The plot below compares the values obtained using the analytical equation described above and the analysis performed using OnScale Solve. The Load is plotted against the diplacement at the outer surface in Figure 2.

Solve results against analytical results

The distribution of von Mises stress across the thickness for an internal pressure of P = 320 MPa is shown Figure 3. This internal pressure is close to the plastic collapse limit where r=b so much of the section has yielded.

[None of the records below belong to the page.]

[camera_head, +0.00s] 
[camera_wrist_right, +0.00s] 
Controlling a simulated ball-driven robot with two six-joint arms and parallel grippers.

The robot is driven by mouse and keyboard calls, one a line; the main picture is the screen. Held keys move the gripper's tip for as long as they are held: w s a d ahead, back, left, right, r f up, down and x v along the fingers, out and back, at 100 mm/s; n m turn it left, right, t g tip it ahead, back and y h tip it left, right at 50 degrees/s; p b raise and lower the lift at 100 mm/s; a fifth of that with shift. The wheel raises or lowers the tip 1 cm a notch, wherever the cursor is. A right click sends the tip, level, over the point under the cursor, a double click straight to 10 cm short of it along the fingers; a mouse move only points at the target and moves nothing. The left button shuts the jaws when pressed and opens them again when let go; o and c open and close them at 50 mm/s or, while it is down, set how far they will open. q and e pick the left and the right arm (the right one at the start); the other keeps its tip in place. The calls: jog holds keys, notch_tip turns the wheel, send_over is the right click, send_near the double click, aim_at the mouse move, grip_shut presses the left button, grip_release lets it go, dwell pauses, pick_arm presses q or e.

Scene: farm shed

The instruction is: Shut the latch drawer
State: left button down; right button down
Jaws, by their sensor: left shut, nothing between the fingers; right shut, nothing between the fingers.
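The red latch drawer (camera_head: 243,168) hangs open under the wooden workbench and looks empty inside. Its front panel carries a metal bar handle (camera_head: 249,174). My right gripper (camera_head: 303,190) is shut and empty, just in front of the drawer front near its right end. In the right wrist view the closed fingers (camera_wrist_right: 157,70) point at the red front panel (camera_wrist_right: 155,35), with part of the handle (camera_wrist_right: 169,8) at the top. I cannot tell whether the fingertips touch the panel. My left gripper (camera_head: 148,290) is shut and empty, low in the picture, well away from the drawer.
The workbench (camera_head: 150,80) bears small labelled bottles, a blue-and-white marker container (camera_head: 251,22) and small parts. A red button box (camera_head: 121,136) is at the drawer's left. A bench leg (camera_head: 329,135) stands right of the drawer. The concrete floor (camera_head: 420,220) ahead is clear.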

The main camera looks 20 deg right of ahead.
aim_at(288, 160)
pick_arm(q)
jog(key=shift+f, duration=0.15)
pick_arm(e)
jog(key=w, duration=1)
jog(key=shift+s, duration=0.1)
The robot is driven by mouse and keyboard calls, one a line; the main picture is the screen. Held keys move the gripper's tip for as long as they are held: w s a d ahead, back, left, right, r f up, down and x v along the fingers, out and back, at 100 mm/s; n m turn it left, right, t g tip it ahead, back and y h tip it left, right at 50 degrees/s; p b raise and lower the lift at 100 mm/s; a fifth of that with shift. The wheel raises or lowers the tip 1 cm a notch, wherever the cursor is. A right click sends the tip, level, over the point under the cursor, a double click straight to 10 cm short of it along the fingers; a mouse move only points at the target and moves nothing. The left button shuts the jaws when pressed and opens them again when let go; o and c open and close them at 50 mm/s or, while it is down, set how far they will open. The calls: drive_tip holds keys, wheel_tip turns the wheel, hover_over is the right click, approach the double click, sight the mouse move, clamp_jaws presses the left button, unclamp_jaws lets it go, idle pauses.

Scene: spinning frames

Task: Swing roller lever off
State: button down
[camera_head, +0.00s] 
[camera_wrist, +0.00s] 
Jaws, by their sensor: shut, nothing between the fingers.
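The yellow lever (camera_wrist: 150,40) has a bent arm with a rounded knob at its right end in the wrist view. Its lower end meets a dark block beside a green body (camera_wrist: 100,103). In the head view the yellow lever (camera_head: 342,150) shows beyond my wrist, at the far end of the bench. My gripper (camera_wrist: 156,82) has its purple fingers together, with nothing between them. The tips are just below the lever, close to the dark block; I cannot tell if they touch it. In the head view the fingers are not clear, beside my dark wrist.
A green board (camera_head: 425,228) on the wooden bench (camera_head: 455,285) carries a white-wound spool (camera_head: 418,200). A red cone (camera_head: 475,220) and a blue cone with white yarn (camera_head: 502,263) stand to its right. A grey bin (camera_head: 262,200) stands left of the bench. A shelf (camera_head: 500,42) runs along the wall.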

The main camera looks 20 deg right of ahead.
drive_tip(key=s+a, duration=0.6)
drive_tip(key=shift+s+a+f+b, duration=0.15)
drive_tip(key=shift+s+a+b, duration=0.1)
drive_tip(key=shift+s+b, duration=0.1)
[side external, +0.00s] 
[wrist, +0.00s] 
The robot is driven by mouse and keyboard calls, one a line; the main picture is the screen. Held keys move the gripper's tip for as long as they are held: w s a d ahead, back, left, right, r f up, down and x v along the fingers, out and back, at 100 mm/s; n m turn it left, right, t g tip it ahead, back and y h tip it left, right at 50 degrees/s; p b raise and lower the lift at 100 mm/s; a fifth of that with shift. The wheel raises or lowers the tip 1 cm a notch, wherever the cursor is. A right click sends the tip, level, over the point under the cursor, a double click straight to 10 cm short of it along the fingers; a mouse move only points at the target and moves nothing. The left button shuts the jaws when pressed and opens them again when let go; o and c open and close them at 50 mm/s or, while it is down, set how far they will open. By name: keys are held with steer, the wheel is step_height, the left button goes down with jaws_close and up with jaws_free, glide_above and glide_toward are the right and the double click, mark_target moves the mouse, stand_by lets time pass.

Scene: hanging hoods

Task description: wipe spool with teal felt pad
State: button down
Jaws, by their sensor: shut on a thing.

Von Mises stress distribution

Simulation Definition

The complete simulation definition is given below.

"""
    Auto-generated simulation code.
"""
import onscale as on
with on.Simulation("Simulation", "Generated in SOLVE", version="2.3.0") as sim:
    # Define simulation sweep parameters
    param = on.Parameter("Parameter 1", 0, 320000000, 10)
    # General simulation settings
    on.settings.EnabledPhysics(["mechanical"])
    coord = on.GlobalCoordinates()
    on.settings.Mesher(use_feature_detection=True, mesh_index=2)
    # Define geometry
    geometry = on.CadFile("eigth_sphere_JHD.x_t", unit="m")
    # Define material database and materials
    materials = on.CloudMaterials("onscale")
    material = materials["material"]
    material.alias = "Custom Material 1"
    material >> geometry.parts[0]
    elastic_model = on.material_models.ElasticIsotropicLinear(
        youngs_modulus=210000000000, poissons_ratio=0.3
    )
    plastic_model = on.material_models.PlasticVonMisesLinearHardening(
        yield_strength=240000000, isotropic_hardening_modulus=0
    )
    material.set("density", "7850")
    material.set("elastic_model", elastic_model)
    material.set("plastic", True)
    material.set("plastic_model", plastic_model)
    # Define and apply loads
    symmetry = on.loads.Symmetry(alias="Symmetry 1")
    symmetry >> geometry.parts[0].faces[2]
    symmetry_2 = on.loads.Symmetry(alias="Symmetry 2")
    symmetry_2 >> geometry.parts[0].faces[4]
    symmetry_3 = on.loads.Symmetry(alias="Symmetry 3")
    symmetry_3 >> geometry.parts[0].faces[1]
    pressure = on.loads.Pressure(param, alias="Pressure 1")
    pressure >> geometry.parts[0].faces[0]
    # Define output variables
    field_sensor = on.sensors.FieldSensor(
        data=[
            "Displacement",
            "VonMises",
            "Stress",
            "Strain",
            "PrincipalStress",
            "PrincipalStrain",
            "StrainEnergyDensity",
            "EigenVector",
            "PlasticStrain",
            "EquivalentPlasticStrain",
        ],
        alias="Global Sensor",
    )
    field_sensor >> geometry
    reaction_sensor = on.sensors.ReactionSensor(alias="Reaction_Symmetry 1")
    reaction_sensor >> symmetry
    reaction_sensor_2 = on.sensors.ReactionSensor(alias="Reaction_Symmetry 2")
    reaction_sensor_2 >> symmetry_2
    reaction_sensor_3 = on.sensors.ReactionSensor(alias="Reaction_Symmetry 3")
    reaction_sensor_3 >> symmetry_3

References

[1]
R. Hill., The mathematical theory of plasticity. Clarendon Pres, 1983.